What to do
Exactly as given, write out the lines from the one containing "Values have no" through the end of the listing, with both ends included and nothing else.

* start *

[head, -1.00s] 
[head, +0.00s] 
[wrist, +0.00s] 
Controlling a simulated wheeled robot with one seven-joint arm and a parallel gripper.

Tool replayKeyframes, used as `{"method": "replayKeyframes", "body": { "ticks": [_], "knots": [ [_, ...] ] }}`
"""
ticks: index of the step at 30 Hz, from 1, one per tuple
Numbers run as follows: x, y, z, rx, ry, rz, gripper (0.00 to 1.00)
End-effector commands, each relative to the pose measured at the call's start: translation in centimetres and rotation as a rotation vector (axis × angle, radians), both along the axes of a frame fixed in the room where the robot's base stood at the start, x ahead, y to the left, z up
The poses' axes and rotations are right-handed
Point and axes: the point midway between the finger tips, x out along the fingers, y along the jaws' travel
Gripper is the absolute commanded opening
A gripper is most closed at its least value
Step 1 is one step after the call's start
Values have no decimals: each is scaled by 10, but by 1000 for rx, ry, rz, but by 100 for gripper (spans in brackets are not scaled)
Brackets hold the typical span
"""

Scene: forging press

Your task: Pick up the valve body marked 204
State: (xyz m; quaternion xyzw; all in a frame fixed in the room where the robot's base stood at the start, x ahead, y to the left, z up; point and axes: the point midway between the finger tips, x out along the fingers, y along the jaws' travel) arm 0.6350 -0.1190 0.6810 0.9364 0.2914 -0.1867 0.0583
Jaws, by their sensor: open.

* end *

Correct response
Values have no decimals: each is scaled by 10, but by 1000 for rx, ry, rz, but by 100 for gripper (spans in brackets are not scaled)
Brackets hold the typical span
"""

Scene: forging press

Your task: Pick up the valve body marked 204
State: (xyz m; quaternion xyzw; all in a frame fixed in the room where the robot's base stood at the start, x ahead, y to the left, z up; point and axes: the point midway between the finger tips, x out along the fingers, y along the jaws' travel) arm 0.6350 -0.1190 0.6810 0.9364 0.2914 -0.1867 0.0583
Jaws, by their sensor: open.

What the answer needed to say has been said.